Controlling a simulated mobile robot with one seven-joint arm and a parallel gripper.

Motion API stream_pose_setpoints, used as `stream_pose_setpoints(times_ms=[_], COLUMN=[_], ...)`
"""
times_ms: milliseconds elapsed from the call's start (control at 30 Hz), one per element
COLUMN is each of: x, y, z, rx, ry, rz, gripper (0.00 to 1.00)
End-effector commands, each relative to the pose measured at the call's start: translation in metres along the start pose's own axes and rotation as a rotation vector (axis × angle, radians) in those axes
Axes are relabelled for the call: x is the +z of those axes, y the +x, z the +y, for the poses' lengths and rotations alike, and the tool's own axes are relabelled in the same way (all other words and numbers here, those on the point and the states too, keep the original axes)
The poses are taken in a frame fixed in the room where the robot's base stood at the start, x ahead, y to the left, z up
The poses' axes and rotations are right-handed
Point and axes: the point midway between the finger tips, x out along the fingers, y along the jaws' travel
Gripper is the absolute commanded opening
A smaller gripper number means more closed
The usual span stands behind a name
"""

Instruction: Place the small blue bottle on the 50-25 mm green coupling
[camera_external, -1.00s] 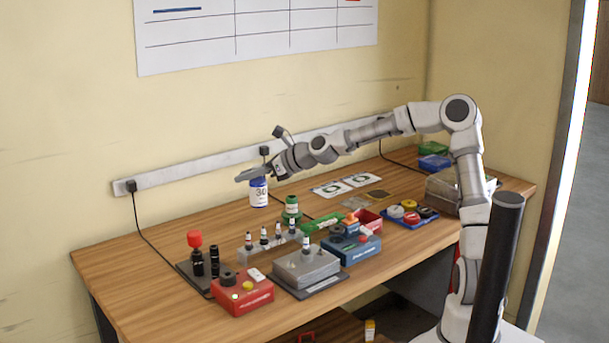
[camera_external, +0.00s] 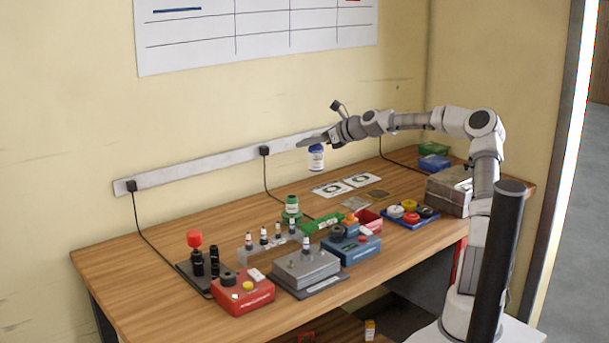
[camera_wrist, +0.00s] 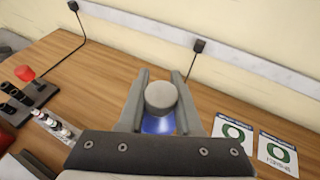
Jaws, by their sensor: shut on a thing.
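The small blue bottle (camera_external: 316,160) has a white label and hangs upright below my gripper (camera_external: 314,142), clear of the table. In the wrist view my gripper (camera_wrist: 160,88) is shut on the bottle; its round grey top (camera_wrist: 160,95) shows between the fingers and its blue side (camera_wrist: 158,123) below that. The green coupling (camera_external: 291,210), a stepped piece with a pale label, stands on the table to the left of and lower than the bottle. Nothing rests on it. I cannot make out the coupling in the wrist view.
A grey rack with several small vials (camera_external: 270,245) stands in front of the coupling. A green tool-like piece (camera_external: 322,224) lies to its right. Two printed cards (camera_external: 333,189) lie flat behind. Red (camera_external: 242,294) and blue (camera_external: 350,250) boxes stand in front. The table's back left is clear.

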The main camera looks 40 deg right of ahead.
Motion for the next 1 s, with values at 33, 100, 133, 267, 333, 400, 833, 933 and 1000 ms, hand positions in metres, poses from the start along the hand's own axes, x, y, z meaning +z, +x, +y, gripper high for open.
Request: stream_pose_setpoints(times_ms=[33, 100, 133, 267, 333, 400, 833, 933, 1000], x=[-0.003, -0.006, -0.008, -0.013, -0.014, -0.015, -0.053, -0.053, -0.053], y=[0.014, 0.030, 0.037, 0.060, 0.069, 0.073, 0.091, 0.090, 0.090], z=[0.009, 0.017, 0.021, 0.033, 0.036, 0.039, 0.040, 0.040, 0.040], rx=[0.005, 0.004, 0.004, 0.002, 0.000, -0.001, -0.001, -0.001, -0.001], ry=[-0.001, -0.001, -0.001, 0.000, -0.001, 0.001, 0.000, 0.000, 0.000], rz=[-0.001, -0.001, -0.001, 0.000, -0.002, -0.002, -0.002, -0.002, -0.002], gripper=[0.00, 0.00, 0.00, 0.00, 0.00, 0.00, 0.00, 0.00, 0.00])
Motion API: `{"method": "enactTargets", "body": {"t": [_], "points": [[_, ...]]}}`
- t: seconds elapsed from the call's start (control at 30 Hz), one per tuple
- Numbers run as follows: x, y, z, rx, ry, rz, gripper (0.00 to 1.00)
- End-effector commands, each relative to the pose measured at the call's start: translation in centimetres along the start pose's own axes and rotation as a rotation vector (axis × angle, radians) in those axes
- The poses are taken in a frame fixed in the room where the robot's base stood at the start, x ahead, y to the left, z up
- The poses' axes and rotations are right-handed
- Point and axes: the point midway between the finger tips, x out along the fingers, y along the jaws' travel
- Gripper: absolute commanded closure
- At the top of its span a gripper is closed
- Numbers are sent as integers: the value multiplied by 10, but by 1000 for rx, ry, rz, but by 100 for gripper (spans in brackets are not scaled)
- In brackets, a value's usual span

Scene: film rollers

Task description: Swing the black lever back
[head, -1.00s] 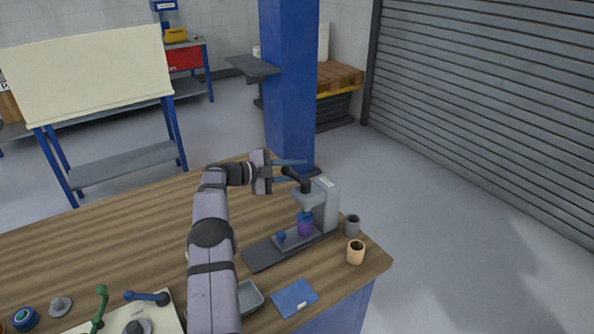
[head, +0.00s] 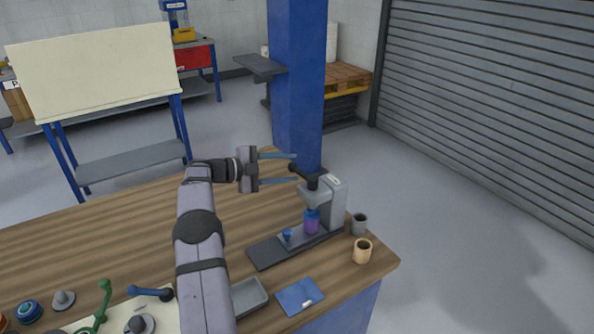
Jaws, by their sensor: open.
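The black lever (head: 303,175) sits on top of a small grey press (head: 336,200) near the right end of the wooden bench. It slants up and to the left, to a knobbed end. My gripper (head: 295,169) is open and empty, its two blue-grey fingers pointing right.
A grey cup (head: 359,223) and a tan cup (head: 362,251) stand right of the press. A grey tray (head: 248,298) and blue pad (head: 300,296) lie in front. A blue column (head: 296,80) rises behind. The bench left of my arm is mostly clear.

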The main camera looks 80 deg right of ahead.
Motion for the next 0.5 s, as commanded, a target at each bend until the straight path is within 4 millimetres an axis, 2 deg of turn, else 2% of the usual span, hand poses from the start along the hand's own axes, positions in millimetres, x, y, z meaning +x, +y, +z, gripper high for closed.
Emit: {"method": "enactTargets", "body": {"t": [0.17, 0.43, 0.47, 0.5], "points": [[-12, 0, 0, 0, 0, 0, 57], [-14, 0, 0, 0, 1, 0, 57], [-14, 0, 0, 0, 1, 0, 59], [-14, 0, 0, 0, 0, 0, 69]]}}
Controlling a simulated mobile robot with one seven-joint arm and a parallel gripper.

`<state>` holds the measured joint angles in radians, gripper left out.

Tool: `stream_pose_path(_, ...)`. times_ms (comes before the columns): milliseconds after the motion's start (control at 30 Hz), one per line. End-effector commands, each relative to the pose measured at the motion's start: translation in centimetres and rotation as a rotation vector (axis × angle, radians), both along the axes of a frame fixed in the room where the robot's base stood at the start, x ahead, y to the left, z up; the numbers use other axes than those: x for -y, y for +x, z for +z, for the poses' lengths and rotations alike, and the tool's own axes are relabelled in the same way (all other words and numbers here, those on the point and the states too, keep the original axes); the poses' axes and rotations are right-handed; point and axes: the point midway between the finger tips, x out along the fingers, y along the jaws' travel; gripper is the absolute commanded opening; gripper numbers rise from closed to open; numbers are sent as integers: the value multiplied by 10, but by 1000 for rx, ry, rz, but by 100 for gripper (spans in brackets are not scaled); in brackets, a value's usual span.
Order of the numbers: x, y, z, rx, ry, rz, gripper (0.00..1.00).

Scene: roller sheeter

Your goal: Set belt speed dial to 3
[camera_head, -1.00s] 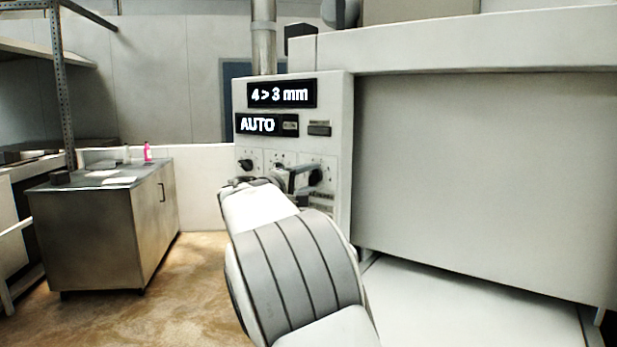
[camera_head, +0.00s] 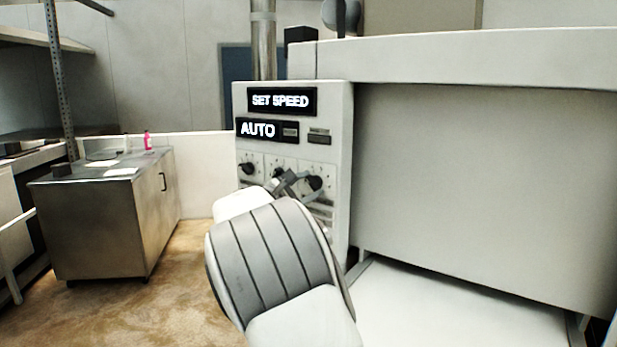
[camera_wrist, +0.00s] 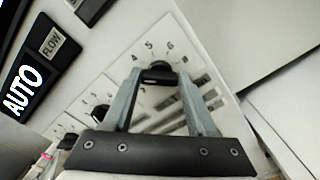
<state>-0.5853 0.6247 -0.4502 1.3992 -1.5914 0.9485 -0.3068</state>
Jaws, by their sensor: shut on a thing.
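The control panel (camera_head: 342,150) of the machine carries a row of black dials. The rightmost dial (camera_head: 314,183) also shows in the wrist view (camera_wrist: 158,75), with white-plate numbers including 4, 5 and 6 around its upper side. My gripper (camera_wrist: 158,72) has one finger on each side of this dial's knob and is shut on it. In the head view my gripper (camera_head: 304,183) reaches the dial from the left. I cannot read the dial's name or its exact setting. The upper display (camera_head: 281,101) reads SET SPEED.
The left dial (camera_head: 247,169) and middle dial (camera_head: 278,171) sit close beside the gripper. A lower display (camera_head: 257,129) reads AUTO, with a small button (camera_head: 319,136) to its right. A metal cabinet (camera_head: 100,225) stands at left, with open floor before it.

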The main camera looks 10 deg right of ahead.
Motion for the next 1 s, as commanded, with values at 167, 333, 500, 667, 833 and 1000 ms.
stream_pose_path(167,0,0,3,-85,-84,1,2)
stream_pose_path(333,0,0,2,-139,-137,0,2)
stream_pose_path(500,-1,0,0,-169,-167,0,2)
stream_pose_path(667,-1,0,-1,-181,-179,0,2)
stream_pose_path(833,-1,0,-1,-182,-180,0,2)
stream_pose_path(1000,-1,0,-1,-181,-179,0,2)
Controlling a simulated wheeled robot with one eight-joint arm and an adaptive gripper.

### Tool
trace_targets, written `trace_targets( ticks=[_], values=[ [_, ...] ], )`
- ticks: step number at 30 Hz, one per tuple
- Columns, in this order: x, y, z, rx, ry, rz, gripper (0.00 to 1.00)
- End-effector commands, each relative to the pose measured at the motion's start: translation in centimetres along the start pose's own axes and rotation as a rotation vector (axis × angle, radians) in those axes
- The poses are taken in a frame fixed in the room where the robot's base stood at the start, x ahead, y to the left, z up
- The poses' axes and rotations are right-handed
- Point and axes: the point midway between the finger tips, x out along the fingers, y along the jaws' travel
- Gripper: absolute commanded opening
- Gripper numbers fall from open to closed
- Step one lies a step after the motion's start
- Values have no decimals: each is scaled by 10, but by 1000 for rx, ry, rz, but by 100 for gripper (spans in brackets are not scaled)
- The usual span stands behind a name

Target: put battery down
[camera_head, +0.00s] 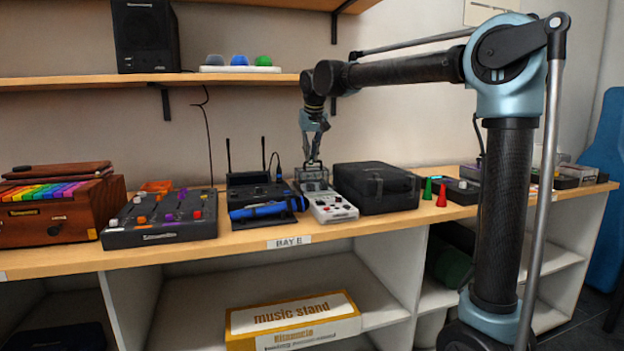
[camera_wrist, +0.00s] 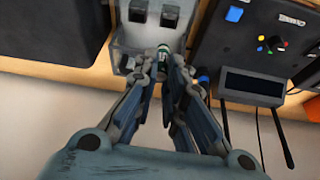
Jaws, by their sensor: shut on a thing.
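A small battery (camera_wrist: 163,54) with a pale and green end shows between my fingertips in the wrist view. My gripper (camera_wrist: 162,68) is shut on it, and the fingers hide most of it. In the head view my gripper (camera_head: 313,161) points down, just above a clear-walled holder (camera_head: 311,174) at the back of a white device (camera_head: 331,207). The holder (camera_wrist: 122,42) also shows in the wrist view, with dark pieces inside. I cannot tell whether the battery touches it.
A black case (camera_head: 376,187) stands close to the right of the device. The upper shelf (camera_head: 220,79) lies left of my arm. Red and green cones (camera_head: 441,196) stand farther right.

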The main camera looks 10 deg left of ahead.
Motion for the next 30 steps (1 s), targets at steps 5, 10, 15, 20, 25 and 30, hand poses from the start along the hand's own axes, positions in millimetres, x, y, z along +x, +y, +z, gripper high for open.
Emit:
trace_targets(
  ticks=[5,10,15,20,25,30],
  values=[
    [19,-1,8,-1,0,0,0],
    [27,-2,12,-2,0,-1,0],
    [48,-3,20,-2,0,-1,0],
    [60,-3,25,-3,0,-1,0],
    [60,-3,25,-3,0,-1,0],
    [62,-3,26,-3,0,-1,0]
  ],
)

########

* **Task to complete**:
Nothing but the lines from the one with "gripper left out." down to the one with "<state>-0.5853 0.6247 -0.4502" should be printed, both of them included. Leave out the pictures.

* **Exercise result**:
`<state>` holds the measured joint angles in radians, gripper left out.

Tool: `stream_pose_path(_, ...)`. times_ms (comes before the columns): milliseconds after the motion's start (control at 30 Hz), one per line. End-effector commands, each relative to the pose measured at the motion's start: translation in centimetres and rotation as a rotation vector (axis × angle, radians), both along the axes of a frame fixed in the room where the robot's base stood at the start, x ahead, y to the left, z up; the numbers use other axes than those: x for -y, y for +x, z for +z, for the poses' lengths and rotations alike, and the tool's own axes are relabelled in the same way (all other words and numbers here, those on the point and the states too, keep the original axes); the poses' axes and rotations are right-handed; point and axes: the point midway between the finger tips, x out along the fingers, y along the jaws' travel; gripper is the absolute commanded opening; gripper numbers rise from closed to open; numbers are sent as integers: the value multiplied by 10, but by 1000 for rx, ry, rz, but by 100 for gripper (spans in brackets are not scaled); in brackets, a value's usual span.
Order of the numbers: x, y, z, rx, ry, rz, gripper (0.00..1.00).

Scene: roller sheeter

Your goal: Set belt speed dial to 3
[camera_head, -1.00s] 
[camera_head, +0.00s] 
[camera_wrist, +0.00s] 
<state>-0.5853 0.6247 -0.4502 1.3992 -1.5914 0.9485 -0.3068</state>

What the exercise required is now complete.